Technology doesn’t have to deter civil debate
Social media continues to change how communities discuss hot topics, essentially becoming a megaphone for the 21st century versions of water-cooler conversations.
Recent stories on theinteriorjournal.com and our social media platforms have sparked lots of discussion — internally and within the community — about how public comments should be handled, the boundaries of heated debate and whether traditional newspaper rules for commentary should change when it comes to social media.
We are sometimes accused of violating people’s freedom of speech, silencing discussion and in some ways owing apologies to those whose comments were removed.
Each of those claims is way off base.
We do not take decisions like this lightly, but we also firmly believe that important issues can be discussed as rational adults without resorting to personal attacks, name-calling and profanity.
The key points are that we believe it is absolutely possible for people with a variety of points of view to discuss issues in a civil manner.
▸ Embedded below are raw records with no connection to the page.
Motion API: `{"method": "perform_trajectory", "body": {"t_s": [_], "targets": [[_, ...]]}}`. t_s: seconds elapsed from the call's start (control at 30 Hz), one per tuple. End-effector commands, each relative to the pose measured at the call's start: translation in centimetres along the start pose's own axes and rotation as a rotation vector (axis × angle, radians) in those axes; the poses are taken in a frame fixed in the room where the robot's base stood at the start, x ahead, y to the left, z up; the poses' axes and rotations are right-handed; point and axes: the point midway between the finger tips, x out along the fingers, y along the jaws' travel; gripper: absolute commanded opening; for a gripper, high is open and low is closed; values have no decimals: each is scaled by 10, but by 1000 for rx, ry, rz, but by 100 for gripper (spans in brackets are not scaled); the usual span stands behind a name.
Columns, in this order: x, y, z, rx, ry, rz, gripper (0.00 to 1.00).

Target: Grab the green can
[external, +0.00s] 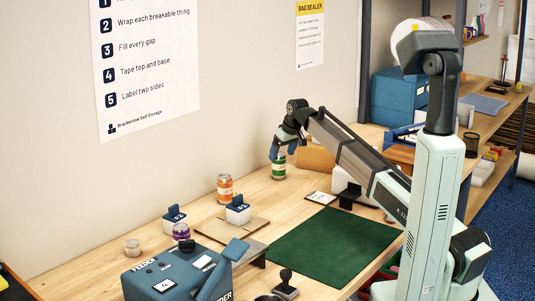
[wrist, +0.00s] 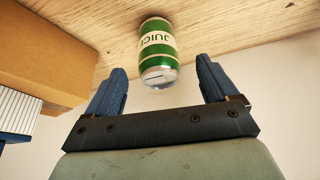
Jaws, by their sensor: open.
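The green can (external: 279,166) stands upright on the wooden table, below and just ahead of my gripper (external: 283,149) in the external view. It has green bands and a pale label. In the wrist view the green can (wrist: 158,50) shows its silver top and the word JUICE. My gripper (wrist: 157,85) is open there, with blue fingers apart on either side of the can's near end. The can appears beyond the fingertips, and nothing is held.
A cardboard box (external: 314,155) stands just right of the can; it also shows in the wrist view (wrist: 60,50). An orange can (external: 225,188) stands to the left. A green mat (external: 334,246) lies in front. The blue feeder (external: 170,278) is at the near left.

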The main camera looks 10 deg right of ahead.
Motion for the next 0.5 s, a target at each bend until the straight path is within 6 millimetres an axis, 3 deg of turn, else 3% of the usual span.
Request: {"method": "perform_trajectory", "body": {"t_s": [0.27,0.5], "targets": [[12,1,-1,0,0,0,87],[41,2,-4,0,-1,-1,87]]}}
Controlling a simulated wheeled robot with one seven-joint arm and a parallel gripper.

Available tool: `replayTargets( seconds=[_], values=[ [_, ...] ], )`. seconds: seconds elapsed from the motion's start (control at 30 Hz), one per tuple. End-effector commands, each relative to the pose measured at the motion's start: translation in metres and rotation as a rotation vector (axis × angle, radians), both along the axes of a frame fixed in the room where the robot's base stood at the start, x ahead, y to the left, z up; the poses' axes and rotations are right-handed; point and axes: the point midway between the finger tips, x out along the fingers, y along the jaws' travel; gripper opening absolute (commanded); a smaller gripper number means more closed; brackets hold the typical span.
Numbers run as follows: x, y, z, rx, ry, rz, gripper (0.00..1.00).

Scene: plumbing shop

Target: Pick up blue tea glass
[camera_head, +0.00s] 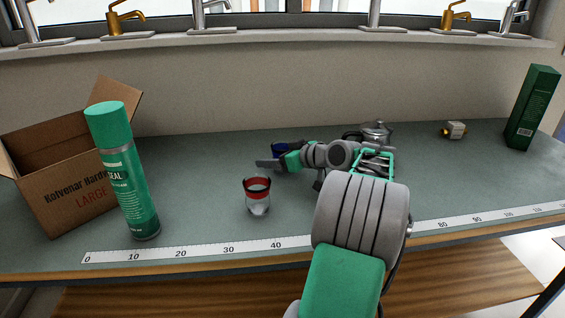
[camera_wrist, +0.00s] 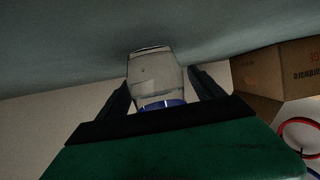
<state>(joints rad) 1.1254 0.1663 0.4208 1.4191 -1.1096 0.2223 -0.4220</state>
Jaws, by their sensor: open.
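The blue tea glass (camera_head: 282,149) stands on the counter at mid-depth, mostly hidden behind my gripper (camera_head: 270,161) in the head view. In the wrist view, which looks upside down, the clear glass (camera_wrist: 156,78) with its blue band lies between the two dark fingers of my gripper (camera_wrist: 160,88). The fingers are open, one on each side of the glass, with gaps visible. Contact is not visible. A similar tea glass with a red band (camera_head: 257,195) stands nearer the front edge, left of my arm.
A green spray can (camera_head: 134,190) and an open cardboard box (camera_head: 66,185) stand at left. A metal teapot (camera_head: 376,132) is behind my arm. A small brass-and-white fitting (camera_head: 455,130) and a dark green box (camera_head: 532,108) are at right. A ruler strip (camera_head: 190,250) runs along the front edge.

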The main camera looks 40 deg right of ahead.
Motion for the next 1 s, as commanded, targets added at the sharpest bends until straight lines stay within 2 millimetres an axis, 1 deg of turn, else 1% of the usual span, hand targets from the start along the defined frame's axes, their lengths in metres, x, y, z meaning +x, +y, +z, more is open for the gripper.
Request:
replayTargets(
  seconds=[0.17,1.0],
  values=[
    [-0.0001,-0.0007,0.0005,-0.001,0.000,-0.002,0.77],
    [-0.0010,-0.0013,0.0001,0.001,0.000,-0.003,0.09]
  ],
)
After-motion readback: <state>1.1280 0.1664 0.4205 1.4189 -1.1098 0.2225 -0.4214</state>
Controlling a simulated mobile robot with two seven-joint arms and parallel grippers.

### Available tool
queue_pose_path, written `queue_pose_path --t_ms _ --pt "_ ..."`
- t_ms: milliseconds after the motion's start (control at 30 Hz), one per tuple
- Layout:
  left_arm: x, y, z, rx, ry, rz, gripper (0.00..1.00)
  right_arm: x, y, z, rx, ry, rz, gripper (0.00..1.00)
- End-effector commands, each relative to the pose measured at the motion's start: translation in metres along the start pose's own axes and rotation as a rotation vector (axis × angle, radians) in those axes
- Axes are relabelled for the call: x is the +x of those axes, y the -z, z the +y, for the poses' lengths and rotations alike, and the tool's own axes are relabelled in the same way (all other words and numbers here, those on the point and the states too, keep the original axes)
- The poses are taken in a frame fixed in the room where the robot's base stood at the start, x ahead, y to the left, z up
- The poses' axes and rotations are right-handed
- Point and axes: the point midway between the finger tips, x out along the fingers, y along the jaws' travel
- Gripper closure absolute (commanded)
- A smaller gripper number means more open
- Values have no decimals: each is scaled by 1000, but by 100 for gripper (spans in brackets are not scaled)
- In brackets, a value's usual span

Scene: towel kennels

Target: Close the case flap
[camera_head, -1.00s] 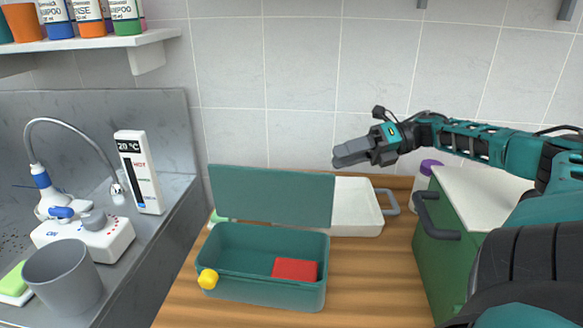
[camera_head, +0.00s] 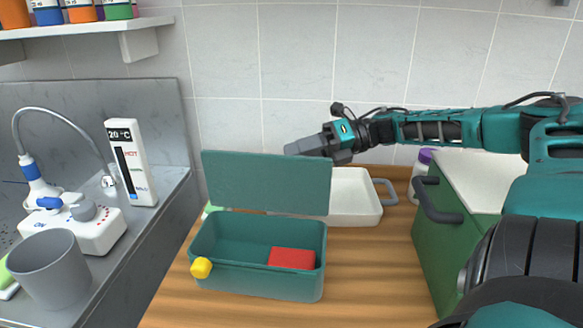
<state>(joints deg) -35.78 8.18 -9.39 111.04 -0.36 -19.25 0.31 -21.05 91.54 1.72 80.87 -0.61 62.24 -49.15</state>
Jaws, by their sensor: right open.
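The teal case (camera_head: 262,281) stands on the wooden top with its flap (camera_head: 265,182) raised at the back, so the inside shows. A red block (camera_head: 292,258) lies inside at the right. A yellow knob (camera_head: 201,267) sits on the case's front left corner. My right gripper (camera_head: 292,148) is open and empty. It is at the upper edge of the flap, toward its right side, and seems to be behind it. I cannot tell whether it touches the flap. My left gripper is not in view.
A white tray (camera_head: 354,196) with a grey handle is behind the case to the right. A green cabinet (camera_head: 437,250) and a purple-capped bottle (camera_head: 422,165) stand at the right. A grey cup (camera_head: 50,270) and sink counter are at the left. Wood right of the case is clear.

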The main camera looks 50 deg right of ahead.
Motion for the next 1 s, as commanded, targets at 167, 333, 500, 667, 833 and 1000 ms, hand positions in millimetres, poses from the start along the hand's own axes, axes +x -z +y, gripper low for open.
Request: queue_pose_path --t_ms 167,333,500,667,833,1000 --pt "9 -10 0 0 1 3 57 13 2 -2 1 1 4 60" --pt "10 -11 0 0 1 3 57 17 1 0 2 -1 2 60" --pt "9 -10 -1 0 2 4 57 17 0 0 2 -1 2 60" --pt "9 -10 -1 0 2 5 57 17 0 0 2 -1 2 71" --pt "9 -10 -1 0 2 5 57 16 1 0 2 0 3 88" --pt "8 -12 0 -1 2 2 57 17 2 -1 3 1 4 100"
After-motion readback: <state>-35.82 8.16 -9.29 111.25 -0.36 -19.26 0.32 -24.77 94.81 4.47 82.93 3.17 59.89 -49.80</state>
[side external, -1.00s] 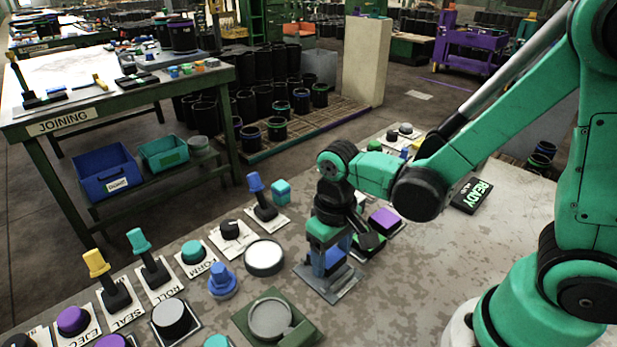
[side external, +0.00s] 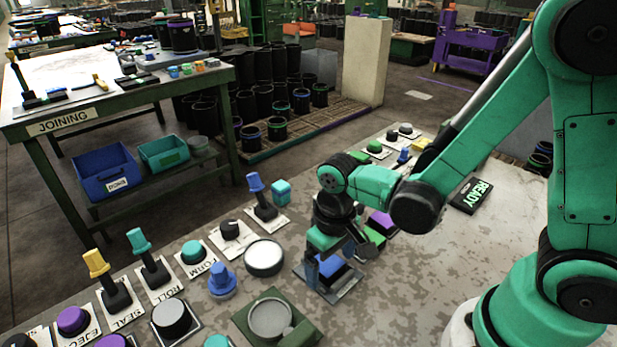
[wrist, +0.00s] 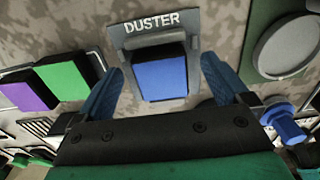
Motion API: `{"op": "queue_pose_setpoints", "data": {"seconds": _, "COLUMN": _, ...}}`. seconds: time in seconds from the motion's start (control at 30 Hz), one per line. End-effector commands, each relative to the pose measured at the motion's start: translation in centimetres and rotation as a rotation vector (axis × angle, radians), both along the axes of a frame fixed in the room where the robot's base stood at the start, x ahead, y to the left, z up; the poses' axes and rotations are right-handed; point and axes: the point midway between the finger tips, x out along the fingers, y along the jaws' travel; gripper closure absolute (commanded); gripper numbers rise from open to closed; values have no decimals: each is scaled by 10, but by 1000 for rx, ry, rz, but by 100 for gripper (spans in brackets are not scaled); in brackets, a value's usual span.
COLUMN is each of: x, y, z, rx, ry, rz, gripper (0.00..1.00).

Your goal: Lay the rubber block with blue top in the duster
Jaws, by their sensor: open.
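The rubber block with blue top (side external: 333,268) sits on the grey duster (side external: 346,291), blue face up. In the wrist view the block (wrist: 161,78) lies within the duster's grey frame (wrist: 186,22), below the white DUSTER lettering. My gripper (side external: 338,258) is open just above the block. In the wrist view its blue fingers stand apart on both sides of the block, with a visible gap on each side. The block's lower sides are mostly hidden.
A purple-topped block (side external: 383,220) and a green one (wrist: 65,80) lie beside the duster. A green holder with a round grey disc (side external: 270,318), a white round button (side external: 264,257) and a blue knob (side external: 222,281) stand near.

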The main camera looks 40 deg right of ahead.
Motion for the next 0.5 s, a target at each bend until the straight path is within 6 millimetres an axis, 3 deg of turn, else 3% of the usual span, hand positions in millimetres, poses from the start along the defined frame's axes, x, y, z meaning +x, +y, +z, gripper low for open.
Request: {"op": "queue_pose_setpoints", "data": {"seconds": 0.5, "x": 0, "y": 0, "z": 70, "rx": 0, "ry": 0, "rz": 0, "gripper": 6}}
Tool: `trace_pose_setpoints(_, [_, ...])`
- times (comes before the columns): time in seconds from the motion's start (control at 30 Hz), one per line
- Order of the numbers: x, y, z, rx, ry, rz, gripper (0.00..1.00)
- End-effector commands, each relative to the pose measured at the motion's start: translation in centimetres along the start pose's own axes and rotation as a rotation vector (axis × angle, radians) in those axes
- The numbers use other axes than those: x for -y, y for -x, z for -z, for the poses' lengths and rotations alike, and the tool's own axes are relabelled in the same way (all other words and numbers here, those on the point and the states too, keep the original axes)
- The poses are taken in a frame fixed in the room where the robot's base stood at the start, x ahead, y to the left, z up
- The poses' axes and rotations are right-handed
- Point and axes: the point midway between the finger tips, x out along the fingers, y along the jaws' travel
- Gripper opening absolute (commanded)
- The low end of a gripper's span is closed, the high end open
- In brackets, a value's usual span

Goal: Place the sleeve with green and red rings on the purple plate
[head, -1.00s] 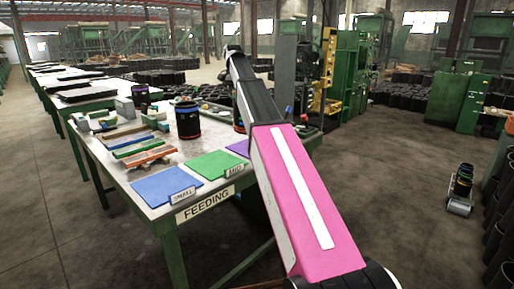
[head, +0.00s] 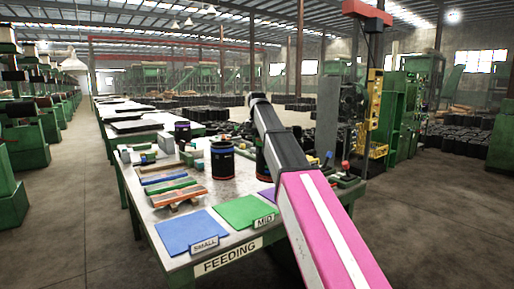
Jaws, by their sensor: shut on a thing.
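A dark sleeve (head: 261,166) stands on or just over the table, mostly hidden behind my arm; its ring colours are too small to tell surely. The purple plate (head: 268,194) lies to the right of the green plate, and my arm covers most of it. Another black sleeve (head: 222,162) with blue and orange-red rings stands upright on the table to the left. A smaller dark sleeve (head: 182,131) with purple stands farther back. My gripper is hidden behind my arm, so its jaws and any hold do not show.
The table (head: 160,217) carries a blue plate (head: 191,232) marked SMALL and a green plate (head: 243,210) marked MID, both empty. Coloured strips on a small wooden pallet (head: 175,197) lie at the left. Red and blue knobs stand at the right end. The floor on the right is open.

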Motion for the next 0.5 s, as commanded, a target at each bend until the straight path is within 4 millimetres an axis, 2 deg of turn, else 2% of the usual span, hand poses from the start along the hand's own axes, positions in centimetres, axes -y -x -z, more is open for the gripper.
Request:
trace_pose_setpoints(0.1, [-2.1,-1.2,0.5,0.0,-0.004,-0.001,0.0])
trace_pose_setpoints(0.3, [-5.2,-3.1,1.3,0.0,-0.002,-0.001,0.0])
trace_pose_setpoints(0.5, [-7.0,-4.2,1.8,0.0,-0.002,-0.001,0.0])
We will remove comments that foster incivility.
By contributing to our website, users “agree not to upload, post, distribute, e-mail or otherwise publish or make available on this website any content that you do not have a right to make available under any law or under contractual or fiduciary relationships (such as inside information, proprietary and confidential information learned or disclosed as part of employment relationships or under non-disclosure agreements).”
We certainly take steps to remove comments that we feel violate our terms and review them quickly if someone raises a concern about a comment they believe is a violation.
It is important to point out that we do not review every contribution made on the website and social media sites. More than likely, you will see user contributions before anyone on staff here does. This may include information and opinions from a variety of individuals and organizations other than official content from the IJ and its staff.
We do not endorse or guarantee the accuracy of any user-posted contribution, regardless of whether it comes from a user, celebrity, “expert” or other source.
Do we believe in freedom of speech? Of course. The First Amendment is fundamental to newspapers but, let’s be clear, that relates to government censorship, which has no bearing on this conversation.
And no freedoms are absolute.
The First Amendment does not protect libelous or slanderous statements, nor is it an all-protective shield for personal attacks.
Online forums are great platforms for facilitating important conversations, but they must be monitored to ensure that they do not go too far and diminish the integrity of the forum itself.
Ultimately, this is our sandbox. Just because you may have to play by some basic rules doesn’t make the conversation any less powerful.